Your objective - Copy out the material below in full, but not its images.

Data block -
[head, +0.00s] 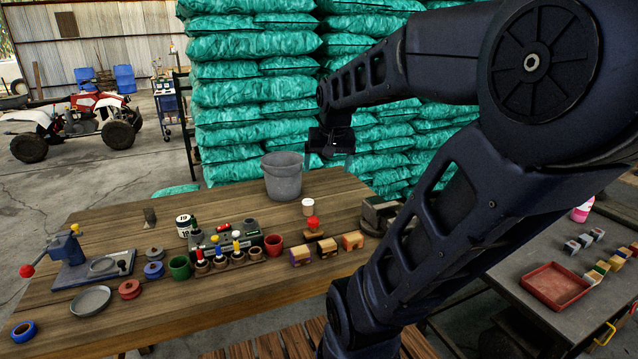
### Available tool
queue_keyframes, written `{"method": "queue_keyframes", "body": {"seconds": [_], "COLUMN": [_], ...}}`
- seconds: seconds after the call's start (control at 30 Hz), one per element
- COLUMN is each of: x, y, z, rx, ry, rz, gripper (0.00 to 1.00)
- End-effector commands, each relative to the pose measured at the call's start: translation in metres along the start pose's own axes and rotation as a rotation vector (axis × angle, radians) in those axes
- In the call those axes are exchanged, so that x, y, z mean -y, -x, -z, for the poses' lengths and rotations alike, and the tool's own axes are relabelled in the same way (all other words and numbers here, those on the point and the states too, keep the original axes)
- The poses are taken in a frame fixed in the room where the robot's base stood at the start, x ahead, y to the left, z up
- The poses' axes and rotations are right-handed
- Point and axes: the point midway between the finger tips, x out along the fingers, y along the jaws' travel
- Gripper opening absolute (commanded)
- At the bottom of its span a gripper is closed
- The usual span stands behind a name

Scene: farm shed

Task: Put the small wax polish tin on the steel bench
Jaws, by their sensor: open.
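Several small round lidded containers stand at the left of the wooden table (190,322): a grey one (154,254), a blue one (155,270) and a red one (130,289). Any of them could be the wax polish tin; labels are too small to read. A white can marked 19 (184,226) stands to their right. The grey steel bench (508,272) is at the right, partly hidden by my arm. My gripper (331,158) is open and empty, pointing down above the far part of the wooden table, right of the bucket, apart from the small containers.
A grey bucket (282,176) stands at the table's back. A holder with several coloured-handled tools (225,250), cups and blocks fill the middle. The bench carries a red tray (555,286), small blocks and a pink bottle (582,209). Stacked green sacks (245,95) rise behind the table.

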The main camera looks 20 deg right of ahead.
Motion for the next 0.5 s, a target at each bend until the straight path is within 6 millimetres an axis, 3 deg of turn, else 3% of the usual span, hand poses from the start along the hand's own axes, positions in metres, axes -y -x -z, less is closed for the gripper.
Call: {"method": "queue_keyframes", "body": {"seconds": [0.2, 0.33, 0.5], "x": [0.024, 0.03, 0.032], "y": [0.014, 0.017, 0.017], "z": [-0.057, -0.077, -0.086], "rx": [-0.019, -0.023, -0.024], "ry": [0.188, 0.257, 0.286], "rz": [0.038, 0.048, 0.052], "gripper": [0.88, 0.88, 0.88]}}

The answer -
[head, +0.00s] 
### Available tool
queue_keyframes, written `{"method": "queue_keyframes", "body": {"seconds": [_], "COLUMN": [_], ...}}`
- seconds: seconds after the call's start (control at 30 Hz), one per element
- COLUMN is each of: x, y, z, rx, ry, rz, gripper (0.00 to 1.00)
- End-effector commands, each relative to the pose measured at the call's start: translation in metres along the start pose's own axes and rotation as a rotation vector (axis × angle, radians) in those axes
- In the call those axes are exchanged, so that x, y, z mean -y, -x, -z, for the poses' lengths and rotations alike, and the tool's own axes are relabelled in the same way (all other words and numbers here, those on the point and the states too, keep the original axes)
- The poses are taken in a frame fixed in the room where the robot's base stood at the start, x ahead, y to the left, z up
- The poses' axes and rotations are right-handed
- Point and axes: the point midway between the finger tips, x out along the fingers, y along the jaws' travel
- Gripper opening absolute (commanded)
- At the bottom of its span a gripper is closed
- The usual span stands behind a name

Scene: farm shed

Task: Put the small wax polish tin on the steel bench
Jaws, by their sensor: open.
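Several small round lidded containers stand at the left of the wooden table (190,322): a grey one (154,254), a blue one (155,270) and a red one (130,289). Any of them could be the wax polish tin; labels are too small to read. A white can marked 19 (184,226) stands to their right. The grey steel bench (508,272) is at the right, partly hidden by my arm. My gripper (331,158) is open and empty, pointing down above the far part of the wooden table, right of the bucket, apart from the small containers.
A grey bucket (282,176) stands at the table's back. A holder with several coloured-handled tools (225,250), cups and blocks fill the middle. The bench carries a red tray (555,286), small blocks and a pink bottle (582,209). Stacked green sacks (245,95) rise behind the table.

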The main camera looks 20 deg right of ahead.
Motion for the next 0.5 s, a target at each bend until the straight path is within 6 millimetres an axis, 3 deg of turn, else 3% of the usual span, hand poses from the start along the hand's own axes, positions in metres, axes -y -x -z, less is closed for the gripper.
Call: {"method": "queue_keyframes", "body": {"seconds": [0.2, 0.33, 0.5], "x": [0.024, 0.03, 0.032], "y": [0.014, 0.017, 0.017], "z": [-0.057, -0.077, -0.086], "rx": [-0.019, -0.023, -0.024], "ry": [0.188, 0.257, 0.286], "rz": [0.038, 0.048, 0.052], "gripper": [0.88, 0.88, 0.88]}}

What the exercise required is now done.